---- Source material

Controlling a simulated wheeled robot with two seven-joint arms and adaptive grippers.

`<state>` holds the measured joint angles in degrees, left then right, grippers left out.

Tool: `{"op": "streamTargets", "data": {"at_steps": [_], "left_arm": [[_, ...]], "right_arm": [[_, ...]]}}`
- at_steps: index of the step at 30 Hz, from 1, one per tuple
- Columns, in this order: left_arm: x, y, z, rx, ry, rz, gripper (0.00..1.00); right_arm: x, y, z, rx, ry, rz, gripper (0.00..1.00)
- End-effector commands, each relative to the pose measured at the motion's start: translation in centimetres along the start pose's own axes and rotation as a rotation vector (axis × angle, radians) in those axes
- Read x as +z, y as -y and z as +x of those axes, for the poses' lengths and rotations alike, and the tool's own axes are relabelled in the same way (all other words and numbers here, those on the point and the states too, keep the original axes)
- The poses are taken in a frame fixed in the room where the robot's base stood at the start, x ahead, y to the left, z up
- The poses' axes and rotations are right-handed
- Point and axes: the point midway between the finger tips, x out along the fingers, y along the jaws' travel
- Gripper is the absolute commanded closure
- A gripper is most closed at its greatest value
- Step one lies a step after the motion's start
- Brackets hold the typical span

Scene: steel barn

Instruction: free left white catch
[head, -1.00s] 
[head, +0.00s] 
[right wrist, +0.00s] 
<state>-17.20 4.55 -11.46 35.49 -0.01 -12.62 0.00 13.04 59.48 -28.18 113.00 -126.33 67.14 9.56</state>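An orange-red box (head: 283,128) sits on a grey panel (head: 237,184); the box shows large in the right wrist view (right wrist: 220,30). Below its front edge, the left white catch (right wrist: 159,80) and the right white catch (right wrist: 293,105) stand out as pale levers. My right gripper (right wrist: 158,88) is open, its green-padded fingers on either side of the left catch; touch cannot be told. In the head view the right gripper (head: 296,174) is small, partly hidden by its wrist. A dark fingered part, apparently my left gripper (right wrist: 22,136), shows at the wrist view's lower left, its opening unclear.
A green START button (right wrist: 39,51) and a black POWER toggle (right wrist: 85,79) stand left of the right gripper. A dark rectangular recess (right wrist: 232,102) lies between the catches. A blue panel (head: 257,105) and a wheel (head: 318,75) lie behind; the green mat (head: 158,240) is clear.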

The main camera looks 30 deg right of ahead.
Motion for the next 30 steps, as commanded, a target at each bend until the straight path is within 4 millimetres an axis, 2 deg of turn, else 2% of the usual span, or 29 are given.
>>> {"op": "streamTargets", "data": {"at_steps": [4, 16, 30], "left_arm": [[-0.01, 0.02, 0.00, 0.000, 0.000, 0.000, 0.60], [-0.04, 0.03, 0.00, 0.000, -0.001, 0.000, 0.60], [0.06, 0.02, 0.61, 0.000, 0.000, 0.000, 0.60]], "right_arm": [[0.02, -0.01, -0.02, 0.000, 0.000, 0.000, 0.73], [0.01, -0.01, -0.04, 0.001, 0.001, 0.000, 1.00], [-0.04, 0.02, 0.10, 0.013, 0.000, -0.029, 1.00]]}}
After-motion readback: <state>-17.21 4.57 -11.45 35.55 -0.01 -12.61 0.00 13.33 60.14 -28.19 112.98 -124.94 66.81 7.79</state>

--------

_Problem statement_.
Extract and reproduce exactly the lines opening with the line containing "Scene: steel barn" and closing with the line containing "[right wrist, +0.00s]", inclusive.

_Written answer_.
Scene: steel barn

Instruction: free left white catch
[head, -1.00s] 
[head, +0.00s] 
[right wrist, +0.00s] 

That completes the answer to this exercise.